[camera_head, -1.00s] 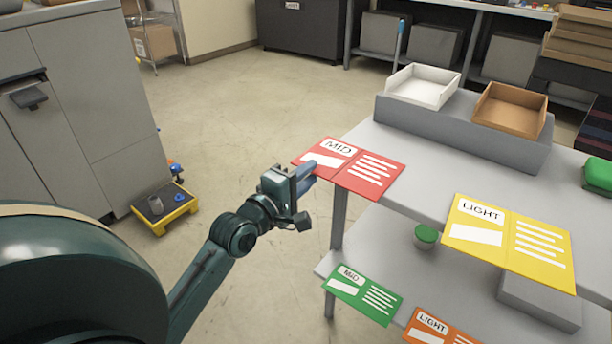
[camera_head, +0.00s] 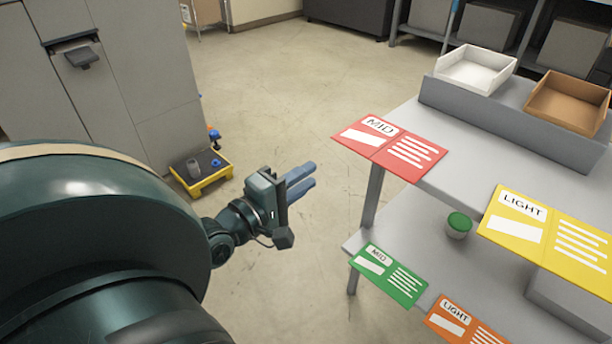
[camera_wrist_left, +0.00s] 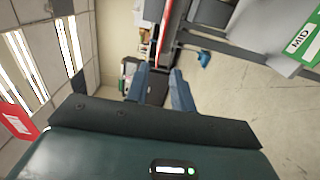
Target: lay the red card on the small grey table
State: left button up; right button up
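The red card (camera_head: 390,147), marked MID, lies at the left corner of a grey two-level table's top (camera_head: 445,180) and juts past its edge. I cannot tell whether this is the small grey table. My left gripper (camera_head: 308,178) is open and empty, left of the card with a gap between them. In the left wrist view its two fingers (camera_wrist_left: 160,90) stand apart with nothing between them. A thin red strip beyond them there may be the card's edge. My right gripper is not in view.
A yellow card (camera_head: 550,235) juts from the table's front. Green (camera_head: 388,275) and orange (camera_head: 462,322) cards lie on the lower level, with a green-lidded tub (camera_head: 458,225). White (camera_head: 475,68) and brown (camera_head: 568,101) trays stand behind. A yellow cart (camera_head: 203,170) stands left; floor between is clear.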

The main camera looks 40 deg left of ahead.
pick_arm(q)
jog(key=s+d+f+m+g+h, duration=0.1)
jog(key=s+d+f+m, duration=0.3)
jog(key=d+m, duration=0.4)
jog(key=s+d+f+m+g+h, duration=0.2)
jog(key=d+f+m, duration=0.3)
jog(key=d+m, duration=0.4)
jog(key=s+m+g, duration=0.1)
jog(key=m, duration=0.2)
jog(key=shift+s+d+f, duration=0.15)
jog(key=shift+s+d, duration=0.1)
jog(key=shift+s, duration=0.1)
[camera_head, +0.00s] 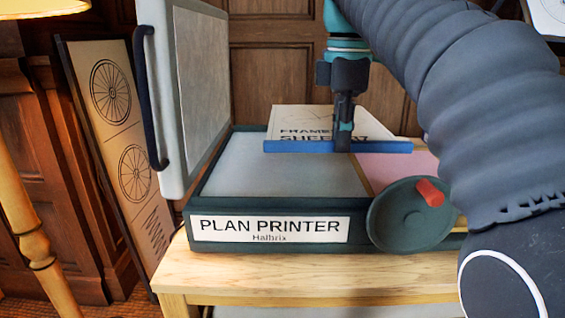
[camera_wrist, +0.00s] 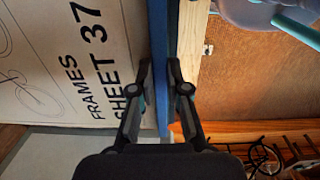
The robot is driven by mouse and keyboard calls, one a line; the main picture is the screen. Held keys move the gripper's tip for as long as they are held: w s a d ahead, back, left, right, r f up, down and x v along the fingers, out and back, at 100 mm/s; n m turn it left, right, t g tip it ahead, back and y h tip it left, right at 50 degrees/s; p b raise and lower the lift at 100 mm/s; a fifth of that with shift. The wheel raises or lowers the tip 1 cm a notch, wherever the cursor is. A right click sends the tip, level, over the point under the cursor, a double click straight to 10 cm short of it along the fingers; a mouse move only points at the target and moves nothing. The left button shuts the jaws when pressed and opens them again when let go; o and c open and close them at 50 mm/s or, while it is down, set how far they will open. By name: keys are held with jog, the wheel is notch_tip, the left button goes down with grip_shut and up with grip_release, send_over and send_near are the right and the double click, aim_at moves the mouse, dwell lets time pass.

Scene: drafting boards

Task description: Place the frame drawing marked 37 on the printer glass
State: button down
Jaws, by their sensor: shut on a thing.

::::

§ **Task to carry out**: Exactly as they appear, write out the lines from the one containing "[camera_wrist_left, +0.00s]" down to the one containing "Target: lay the", both included. Pictures are left out.

§ **Worked solution**:
[camera_wrist_left, +0.00s] 
Target: lay the red card on the small grey table

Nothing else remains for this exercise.